Opposite of this thread. Because while I’ve drifted away from bands, it’s never been because of a sea change (rather, because of a lack of quality or originality.)
But there have been several bands that I’ve stayed with despite a pretty abrupt shift in direction.
The Promise Ring. Their 4 LPs have been at least 3 major changes in direction, if not 4:
30° Everywhere: Emocore. (In other words, hardcore punk but with emo singing and lyrics.)
Nothing Feels Good: Pretty much a clone of Weezer’s more polished efforts.
Very Emergency: Back to deliberately sloppy punk, but this one is fast and upbeat where 30° Everywhere was slower and muddier.
Wood/Water: Mostly soft rock, singer-songwriter-ish with a retro-70s on several tracks.
I like all incarnations of this band.
Panic (!) at the Disco. Their second major album went in a more Baroque, Beatle-esque way than their first. No more angst, really, and I initially didn’t like it but the singing and music was so good that it grew on me.
Then, half of them left the band and they went back to their previous sound. Their third album sounds like what the followup to the first should have been. There is some angst as well, but it’s not as deliberately unfocused and random as the first.
The next two only sort of count because they made the extremely different albums before I became a fan:
Coheed and Cambria. While their last album was radically different from their second, the changes were so gradual that none of them were a sea change. But not so their first album (confusingly entitled Second Stage Turbine Blade versus their second (again, In Keeping Secrets of Silent Earth 3).
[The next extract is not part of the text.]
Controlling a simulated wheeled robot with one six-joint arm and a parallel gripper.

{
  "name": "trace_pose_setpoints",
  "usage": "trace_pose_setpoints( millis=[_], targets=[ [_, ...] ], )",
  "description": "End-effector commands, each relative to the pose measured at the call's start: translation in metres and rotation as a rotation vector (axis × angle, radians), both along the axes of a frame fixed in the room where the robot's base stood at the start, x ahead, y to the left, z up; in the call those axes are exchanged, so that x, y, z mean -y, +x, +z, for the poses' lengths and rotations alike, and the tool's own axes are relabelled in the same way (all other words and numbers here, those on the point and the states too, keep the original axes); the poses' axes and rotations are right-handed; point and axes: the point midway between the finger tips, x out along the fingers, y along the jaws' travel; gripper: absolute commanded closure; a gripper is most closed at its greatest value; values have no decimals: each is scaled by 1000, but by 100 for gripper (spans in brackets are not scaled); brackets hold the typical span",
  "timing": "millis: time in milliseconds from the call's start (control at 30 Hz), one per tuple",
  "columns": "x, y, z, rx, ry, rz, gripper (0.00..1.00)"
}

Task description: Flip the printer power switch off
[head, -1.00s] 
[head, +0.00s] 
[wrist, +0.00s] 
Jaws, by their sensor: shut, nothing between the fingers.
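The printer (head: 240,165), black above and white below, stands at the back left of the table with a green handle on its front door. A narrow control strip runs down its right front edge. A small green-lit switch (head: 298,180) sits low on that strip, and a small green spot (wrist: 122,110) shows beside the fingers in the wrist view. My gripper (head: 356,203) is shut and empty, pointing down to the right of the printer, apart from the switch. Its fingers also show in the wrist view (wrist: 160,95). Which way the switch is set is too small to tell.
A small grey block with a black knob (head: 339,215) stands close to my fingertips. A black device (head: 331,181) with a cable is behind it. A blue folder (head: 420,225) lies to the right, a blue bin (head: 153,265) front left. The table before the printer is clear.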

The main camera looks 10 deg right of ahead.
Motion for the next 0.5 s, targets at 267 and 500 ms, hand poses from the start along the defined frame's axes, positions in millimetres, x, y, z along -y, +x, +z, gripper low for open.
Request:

SSTB is a somewhat emocore foray into sloppy yet melodic punk, whereas In Keeping Secrets is pretty much Nu-Metal. (Subsequent albums would continuously strip out both the alternative and classic-progressive elements from the Nu-Metal sound until their last album was just generic hard rock, but at no one point was there a radical change.) While I don’t like their last album too much, I like both sides of the nu-metal versus emo divide in Coheed’s beginning.
Elvis Costello. I’m not up on a lot of later Elvis chronology, so there might be some departures I am missing, but This Years Model is a pretty big break from My Aim is True. The former is a perfect encapsulation of the cynical angry young man playing non-electronic New Wave, while the latter is a deliberate exercise in retro rock n roll. Even most of his signature wordplay is informed by what was then classic rock and country, leaving an inner core of cynicism you can barely get to by scratching off the veneer of pastiche. But I like both albums nonetheless.